Amazon to the rescue. Search word: “Pure.”
Do that, and you’ll find no fewer than four novels published in 2012 under the title Pure (and countless more published before 2012).
Of the four published this year, one is set in Thailand, another in France, the third in the future, and the final one in a really scary place: Teenageland.
Book titles are endlessly recyclable. With a few exceptions, copyright law doesn’t cover book titles. So it’s fair game to “rip off” Fyodor Dostoevsky and title your novel The Double. Many have.
Other perennials: Twilight (though the series may change that); Nemesis (Phillip Roth wasn’t the first novelist—and he won’t be the last—to call his novel that); The Innocent; The Fury; The Awakening.
There’s a biography of music and TV mogul Simon Cowell out called Sweet Revenge. That’s also the title of at least 15 romance novels written in the past decade.
There are, of course, what appear to be blatant attempts at deception. In the UK, you can buy an ebook called The Vampire with the Dragon Tattoo. And guess what? The cover art resembles the cover to Stieg Larsson’s bestseller, The Girl with the Dragon Tattoo.
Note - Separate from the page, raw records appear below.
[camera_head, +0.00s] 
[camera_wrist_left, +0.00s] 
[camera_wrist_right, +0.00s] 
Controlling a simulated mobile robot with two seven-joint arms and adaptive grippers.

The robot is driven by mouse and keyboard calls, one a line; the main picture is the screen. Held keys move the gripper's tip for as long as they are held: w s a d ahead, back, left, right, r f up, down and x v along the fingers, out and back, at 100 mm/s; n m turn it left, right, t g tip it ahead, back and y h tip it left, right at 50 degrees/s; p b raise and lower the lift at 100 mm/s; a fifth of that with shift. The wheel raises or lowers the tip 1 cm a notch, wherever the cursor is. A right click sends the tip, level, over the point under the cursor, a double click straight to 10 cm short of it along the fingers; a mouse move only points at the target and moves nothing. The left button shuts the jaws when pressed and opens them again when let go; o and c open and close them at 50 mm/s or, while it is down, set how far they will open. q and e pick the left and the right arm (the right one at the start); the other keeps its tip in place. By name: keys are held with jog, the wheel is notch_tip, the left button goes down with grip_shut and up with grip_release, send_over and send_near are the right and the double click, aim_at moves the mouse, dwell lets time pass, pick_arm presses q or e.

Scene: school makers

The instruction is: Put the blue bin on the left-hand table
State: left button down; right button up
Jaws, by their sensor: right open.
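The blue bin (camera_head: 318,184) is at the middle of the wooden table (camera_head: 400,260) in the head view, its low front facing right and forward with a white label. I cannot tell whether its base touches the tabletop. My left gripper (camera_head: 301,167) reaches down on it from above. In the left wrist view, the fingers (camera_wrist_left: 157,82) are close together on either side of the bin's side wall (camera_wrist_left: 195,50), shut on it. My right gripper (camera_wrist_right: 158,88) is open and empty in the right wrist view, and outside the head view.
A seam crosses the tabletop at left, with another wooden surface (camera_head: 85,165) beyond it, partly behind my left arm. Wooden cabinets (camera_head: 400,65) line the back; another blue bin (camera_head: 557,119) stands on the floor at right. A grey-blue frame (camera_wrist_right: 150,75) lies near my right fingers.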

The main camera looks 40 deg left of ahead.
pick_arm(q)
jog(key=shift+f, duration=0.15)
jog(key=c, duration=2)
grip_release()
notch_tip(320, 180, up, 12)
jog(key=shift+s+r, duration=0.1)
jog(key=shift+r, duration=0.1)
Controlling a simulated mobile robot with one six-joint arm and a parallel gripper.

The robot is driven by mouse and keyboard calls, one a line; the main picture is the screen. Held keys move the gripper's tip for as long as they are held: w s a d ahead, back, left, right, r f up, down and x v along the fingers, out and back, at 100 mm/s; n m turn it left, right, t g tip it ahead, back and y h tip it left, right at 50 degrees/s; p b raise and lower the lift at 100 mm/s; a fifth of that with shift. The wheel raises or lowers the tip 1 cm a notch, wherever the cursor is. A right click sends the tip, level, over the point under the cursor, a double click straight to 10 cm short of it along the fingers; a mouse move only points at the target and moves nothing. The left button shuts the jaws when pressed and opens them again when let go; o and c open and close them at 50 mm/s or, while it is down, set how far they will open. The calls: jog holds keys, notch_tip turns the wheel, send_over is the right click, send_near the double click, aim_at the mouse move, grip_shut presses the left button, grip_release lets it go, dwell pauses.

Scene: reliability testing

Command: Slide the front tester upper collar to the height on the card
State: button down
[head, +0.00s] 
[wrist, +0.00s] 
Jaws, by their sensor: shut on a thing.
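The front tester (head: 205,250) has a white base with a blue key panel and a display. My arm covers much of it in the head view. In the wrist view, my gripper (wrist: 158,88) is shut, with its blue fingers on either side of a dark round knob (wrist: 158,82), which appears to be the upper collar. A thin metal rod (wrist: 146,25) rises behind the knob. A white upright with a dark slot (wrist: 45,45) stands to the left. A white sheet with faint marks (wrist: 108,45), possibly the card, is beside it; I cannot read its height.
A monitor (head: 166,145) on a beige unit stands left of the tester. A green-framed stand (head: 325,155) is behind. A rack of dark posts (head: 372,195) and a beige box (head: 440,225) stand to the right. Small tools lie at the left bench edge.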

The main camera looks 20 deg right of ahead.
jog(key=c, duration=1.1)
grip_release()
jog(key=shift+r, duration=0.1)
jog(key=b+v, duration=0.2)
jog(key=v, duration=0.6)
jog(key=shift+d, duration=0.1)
There are protections. Trademark law, it it turns out, is more useful than copyright law. The Harry Potter books fall under trademark law, partly because they’re a series, partly because they’ll also a movie series, and partly because of all that Harry Potter merchandizing.
Does all this mean that even with more books and ebooks being published, there will be fewer titles? Probably not. There’s still likely to be plenty of books called Pure and Nemesis.
But with the rise of marketing localization, it is possible that in the future, a book may spawn several titles. Already, some books in translation are known by two titles. The 1992 Danish thriller Frøken Smillas fornemmelse for sne was translated in most parts of the English speaking world as Miss Smilla’s Feeling for Snow.
The American version was snappier and more alliterative: Smilla’s Sense of Snow. It was a huge seller.